Volgens Euronews hebben Italiaanse bedrijven die na de invasie van Oekraïne in februari 2022 actief bleven in Rusland, samen meer dan €1 miljard aan belastingen betaald aan de Russische staat — waarvan minstens de helft direct of indirect werd gebruikt voor militaire uitgaven. Op basis van belastinggegevens en open bronnen blijkt dat 146 Italiaanse bedrijven nog steeds actief zijn in Rusland, ondanks de oorlog en westerse sancties.
Tot de grote Italiaanse ondernemingen die hun activiteiten niet hebben beëindigd, behoren Ferrero, Barilla en Calzedonia. Daarentegen hebben energiebedrijven als Enel en Eni en luxemerk Moncler Rusland verlaten. De bedrijven die blijven, betalen jaarlijks gemiddeld €346 miljoen aan Russische belastingen, die bijdragen aan het federale budget waarmee ook het leger wordt gefinancierd.
Westerse aanwezigheid ondersteunt onbedoeld het Russische oorlogspotentieel
In totaal blijven volgens schattingen van april 2025 meer dan 2.200 westerse bedrijven actief in Rusland, waaronder ondernemingen uit de EU, de VS, Japan en Zuid-Korea. Deze bedrijven betalen lokale belastingen — op winst, btw en sociale bijdragen — die deels de oorlogskas van het Kremlin vullen. Duitsland heeft nog 459 actieve bedrijven in Rusland, het Verenigd Koninkrijk 290, en de VS ongeveer 810.

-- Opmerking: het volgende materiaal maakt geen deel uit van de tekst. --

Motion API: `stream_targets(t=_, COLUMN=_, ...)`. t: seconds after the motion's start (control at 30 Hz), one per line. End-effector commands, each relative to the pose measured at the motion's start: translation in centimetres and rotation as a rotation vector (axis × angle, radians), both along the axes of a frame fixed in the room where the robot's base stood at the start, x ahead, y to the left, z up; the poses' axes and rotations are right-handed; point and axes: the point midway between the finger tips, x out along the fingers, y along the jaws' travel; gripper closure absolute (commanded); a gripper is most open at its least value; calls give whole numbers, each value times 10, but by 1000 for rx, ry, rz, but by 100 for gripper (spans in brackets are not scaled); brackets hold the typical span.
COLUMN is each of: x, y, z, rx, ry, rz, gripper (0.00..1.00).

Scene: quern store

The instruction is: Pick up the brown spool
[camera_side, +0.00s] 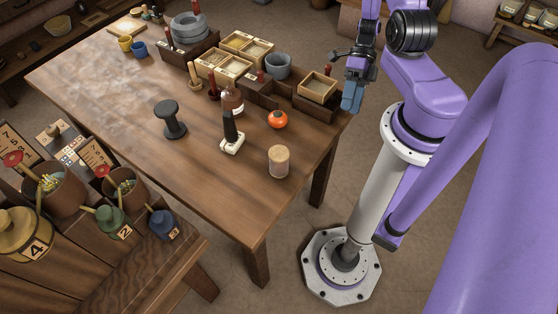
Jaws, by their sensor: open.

Internationale druk op bedrijven om Rusland te verlaten neemt toe. Naast reputatieschade riskeren ondernemingen die blijven werken in Rusland opname op lijsten van “oorlogssponsors”, secundaire sancties en consumentenboycots. Volgens mensenrechten- en investeringsgroepen is voortgezette aanwezigheid in Rusland niet alleen moreel onverdedigbaar, maar ook economisch en juridisch risicovol. Elke euro belastinggeld die in Moskou wordt betaald, helpt immers — direct of via het staatsbudget — bij de financiering van de Russische militaire agressie tegen Oekraïne.